[BEGIN]
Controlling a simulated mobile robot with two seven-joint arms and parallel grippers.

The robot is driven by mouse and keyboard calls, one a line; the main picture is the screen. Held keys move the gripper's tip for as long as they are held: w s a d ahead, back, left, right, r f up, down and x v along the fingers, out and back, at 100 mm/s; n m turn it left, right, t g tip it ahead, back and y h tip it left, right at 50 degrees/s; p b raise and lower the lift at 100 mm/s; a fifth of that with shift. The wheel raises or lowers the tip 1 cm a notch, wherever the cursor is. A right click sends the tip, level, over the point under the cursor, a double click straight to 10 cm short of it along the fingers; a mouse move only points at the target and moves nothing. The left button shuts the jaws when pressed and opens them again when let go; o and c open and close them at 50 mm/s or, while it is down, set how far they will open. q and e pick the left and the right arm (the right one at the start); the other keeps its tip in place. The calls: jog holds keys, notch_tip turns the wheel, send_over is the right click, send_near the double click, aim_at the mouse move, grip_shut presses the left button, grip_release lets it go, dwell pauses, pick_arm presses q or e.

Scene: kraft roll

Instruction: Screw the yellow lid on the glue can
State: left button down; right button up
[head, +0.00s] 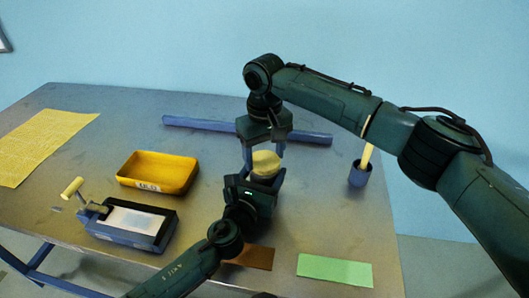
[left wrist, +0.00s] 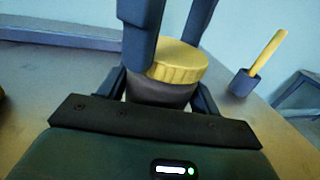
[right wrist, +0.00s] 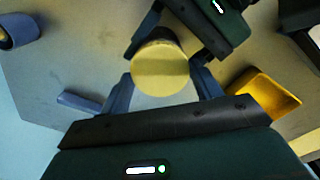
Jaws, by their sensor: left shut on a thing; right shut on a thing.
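The yellow lid (left wrist: 178,60) sits on top of the glue can (left wrist: 160,92), a dark can in the left wrist view. My left gripper (head: 262,180) is shut on the can's body from the near side. My right gripper (head: 263,150) comes from above and is shut on the lid, with one finger on each side. In the right wrist view the lid (right wrist: 160,68) shows as a round yellow top between the fingers. The can is mostly hidden by the lid and my grippers. I cannot tell how tightly the lid sits.
A yellow tray (head: 157,172) and a dark device with a crank handle (head: 131,222) stand on the left of the table (head: 215,205). A long blue bar (head: 205,126) lies behind the can. A blue cup with a brush (head: 360,174) stands right. Green (head: 335,270) and brown (head: 253,257) sheets lie in front.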

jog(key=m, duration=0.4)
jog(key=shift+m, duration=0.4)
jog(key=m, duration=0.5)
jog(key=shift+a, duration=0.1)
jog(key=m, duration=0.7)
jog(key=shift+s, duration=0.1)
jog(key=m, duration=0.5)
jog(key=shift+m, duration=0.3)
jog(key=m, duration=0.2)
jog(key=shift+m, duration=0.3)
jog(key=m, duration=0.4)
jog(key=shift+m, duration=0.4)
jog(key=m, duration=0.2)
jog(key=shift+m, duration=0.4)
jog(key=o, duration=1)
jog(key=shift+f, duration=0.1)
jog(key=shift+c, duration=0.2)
[END]
* **Work to complete**
Every line is to be duplicated exactly, though pictures stay out.

* **Correct response**
Controlling a simulated mobile robot with two seven-joint arms and parallel grippers.

The robot is driven by mouse and keyboard calls, one a line; the main picture is the screen. Held keys move the gripper's tip for as long as they are held: w s a d ahead, back, left, right, r f up, down and x v along the fingers, out and back, at 100 mm/s; n m turn it left, right, t g tip it ahead, back and y h tip it left, right at 50 degrees/s; p b raise and lower the lift at 100 mm/s; a fifth of that with shift. The wheel raises or lowers the tip 1 cm a notch, wherever the cursor is. A right click sends the tip, level, over the point under the cursor, a double click straight to 10 cm short of it along the fingers; a mouse move only points at the target and moves nothing. The left button shuts the jaws when pressed and opens them again when let go; o and c open and close them at 50 mm/s or, while it is down, set how far they will open. q and e pick the left and the right arm (the right one at the start); the other keeps its tip in place. The calls: jog holds keys, notch_tip turns the wheel, send_over is the right click, send_near the double click, aim_at the mouse move, grip_shut presses the left button, grip_release lets it go, dwell pauses, pick_arm presses q or e.

Scene: kraft roll

Instruction: Screw the yellow lid on the glue can
State: left button down; right button up
[head, +0.00s] 
[left wrist, +0.00s] 
[right wrist, +0.00s] 
Jaws, by their sensor: left shut on a thing; right shut on a thing.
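The yellow lid (left wrist: 178,60) sits on top of the glue can (left wrist: 160,92), a dark can in the left wrist view. My left gripper (head: 262,180) is shut on the can's body from the near side. My right gripper (head: 263,150) comes from above and is shut on the lid, with one finger on each side. In the right wrist view the lid (right wrist: 160,68) shows as a round yellow top between the fingers. The can is mostly hidden by the lid and my grippers. I cannot tell how tightly the lid sits.
A yellow tray (head: 157,172) and a dark device with a crank handle (head: 131,222) stand on the left of the table (head: 215,205). A long blue bar (head: 205,126) lies behind the can. A blue cup with a brush (head: 360,174) stands right. Green (head: 335,270) and brown (head: 253,257) sheets lie in front.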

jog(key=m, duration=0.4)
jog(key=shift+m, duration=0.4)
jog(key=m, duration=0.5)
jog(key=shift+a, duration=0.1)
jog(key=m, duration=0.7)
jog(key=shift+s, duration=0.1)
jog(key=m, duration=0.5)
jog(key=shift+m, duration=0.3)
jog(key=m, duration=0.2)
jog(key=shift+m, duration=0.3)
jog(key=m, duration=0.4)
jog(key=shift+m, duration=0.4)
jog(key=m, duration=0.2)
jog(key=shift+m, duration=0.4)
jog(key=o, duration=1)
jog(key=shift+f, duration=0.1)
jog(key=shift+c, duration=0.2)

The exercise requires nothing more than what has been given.